There’s even a suggestion of the rise again of the left, or at least of people who want to put people first, rather than the market. Evidence? The rise of Bernie Sanders in the US, Jeremy Corbyn in the UK, Syriza in Greece.

In the US Sanders is calling for the break up of the financial services sector. Wall Street ,he says  as an industry run on “greed, fraud, dishonesty and arrogance.”

In what world is that OK?

In what world does a government condone financial advisers who are able “lease” their licences to people who have shoddy financial history including? In ours.

The parallels with how we treat the planet are infinite.

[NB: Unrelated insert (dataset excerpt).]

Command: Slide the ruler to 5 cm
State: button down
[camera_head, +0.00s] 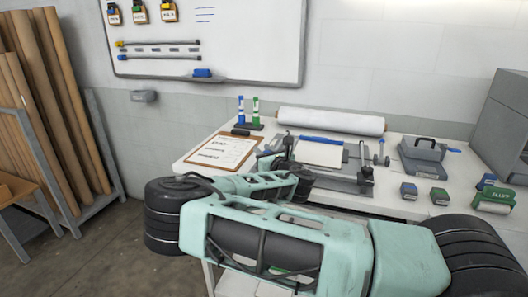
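The flat press or cutting device (362,172) lies on the white table, with a pale sheet (318,153) on its bed. A blue bar (322,140) runs along the bed's far edge. I cannot tell which part is the ruler, and no scale marks or numbers are readable. My teal arm reaches across the foreground and covers part of the device's left and near side. My gripper (272,158) is at the arm's far end, at the device's left side by the clipboard. It is small and partly hidden, so its fingers and any contact are unclear.
A clipboard (222,151) and a marker stand (248,125) are left of the device. A white roll (330,121) lies behind it. A grey hole-punch-like tool (422,157), several small boxes (408,190) and a large grey machine (500,125) are right. A whiteboard (250,45) hangs behind.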

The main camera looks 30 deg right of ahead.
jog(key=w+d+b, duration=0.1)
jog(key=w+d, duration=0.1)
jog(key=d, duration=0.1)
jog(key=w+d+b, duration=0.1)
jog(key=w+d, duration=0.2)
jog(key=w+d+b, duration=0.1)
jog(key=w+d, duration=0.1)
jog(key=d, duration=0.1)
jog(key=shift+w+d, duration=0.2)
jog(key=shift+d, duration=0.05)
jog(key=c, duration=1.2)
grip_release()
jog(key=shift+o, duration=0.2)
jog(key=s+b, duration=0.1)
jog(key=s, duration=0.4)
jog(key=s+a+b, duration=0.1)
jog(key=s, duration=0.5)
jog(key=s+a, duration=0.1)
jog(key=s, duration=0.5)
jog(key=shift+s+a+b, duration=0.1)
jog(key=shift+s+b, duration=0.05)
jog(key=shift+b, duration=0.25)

But there are good signs that the places where the power centres are are indeed starting to shift – divestment is one sign, the rise of green investment is another.

Another powerful moment was when the Mark Carney, the Governor of the Bank of England called for climate action ahead of the Paris COP. It resonated around the world. He focused on insurance. And drew a light to resilience. Resilience is of growing concern everywhere Sean Kidney from the Climate Bonds Initiative told us at our London salon.

Is that what has shaken up our own federal environment minister?

To be fair he was probably always concerned but under the watch of the former government climate Stasi it was probably hard to make a rational impact.

Go the new improved Environment, cities and Built Environment Minister, you.

The fun Magic Green Fairy will be with you.